**Given information**.

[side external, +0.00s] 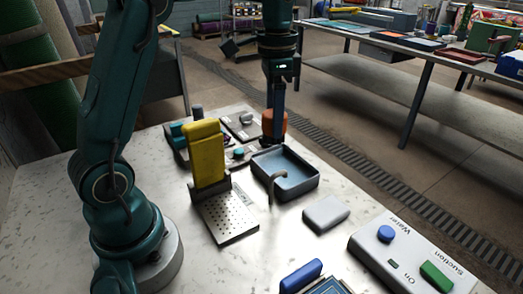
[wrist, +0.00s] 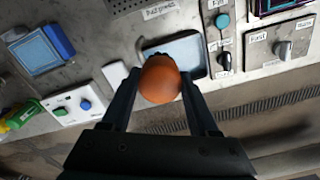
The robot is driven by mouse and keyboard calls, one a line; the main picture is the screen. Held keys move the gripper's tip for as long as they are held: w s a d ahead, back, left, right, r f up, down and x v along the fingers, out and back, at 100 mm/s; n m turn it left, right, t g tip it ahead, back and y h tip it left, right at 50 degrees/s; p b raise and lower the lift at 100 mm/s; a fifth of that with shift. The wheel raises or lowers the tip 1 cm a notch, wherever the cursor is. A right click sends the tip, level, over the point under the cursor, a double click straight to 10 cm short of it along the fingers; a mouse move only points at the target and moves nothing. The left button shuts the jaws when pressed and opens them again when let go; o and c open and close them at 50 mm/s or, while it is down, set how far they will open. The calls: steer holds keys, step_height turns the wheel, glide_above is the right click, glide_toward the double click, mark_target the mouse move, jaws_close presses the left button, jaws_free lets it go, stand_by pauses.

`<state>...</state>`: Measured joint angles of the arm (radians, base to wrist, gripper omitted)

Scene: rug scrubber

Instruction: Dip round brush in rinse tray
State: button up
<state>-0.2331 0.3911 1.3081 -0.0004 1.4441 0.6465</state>
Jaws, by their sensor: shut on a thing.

**Your objective**.
Skipping the pictures, transcribe each line above exactly as it appears.

**Response**.
[side external, +0.00s] 
[wrist, +0.00s] 
The robot is driven by mouse and keyboard calls, one a line; the main picture is the screen. Held keys move the gripper's tip for as long as they are held: w s a d ahead, back, left, right, r f up, down and x v along the fingers, out and back, at 100 mm/s; n m turn it left, right, t g tip it ahead, back and y h tip it left, right at 50 degrees/s; p b raise and lower the lift at 100 mm/s; a fifth of that with shift. The wheel raises or lowers the tip 1 cm a notch, wherever the cursor is. A right click sends the tip, level, over the point under the cursor, a double click straight to 10 cm short of it along the fingers; a mouse move only points at the target and moves nothing. The left button shuts the jaws when pressed and opens them again when let go; o and c open and close them at 50 mm/s or, while it is down, set how far they will open. The calls: steer holds keys, step_height turns the wheel, glide_above is the right click, glide_toward the double click, mark_target the mouse move, jaws_close presses the left button, jaws_free lets it go, stand_by pauses.

`<state>...</state>`: Measured joint angles of the arm (radians, base to wrist, gripper omitted)

Scene: rug scrubber

Instruction: Dip round brush in rinse tray
State: button up
<state>-0.2331 0.3911 1.3081 -0.0004 1.4441 0.6465</state>
Jaws, by their sensor: shut on a thing.

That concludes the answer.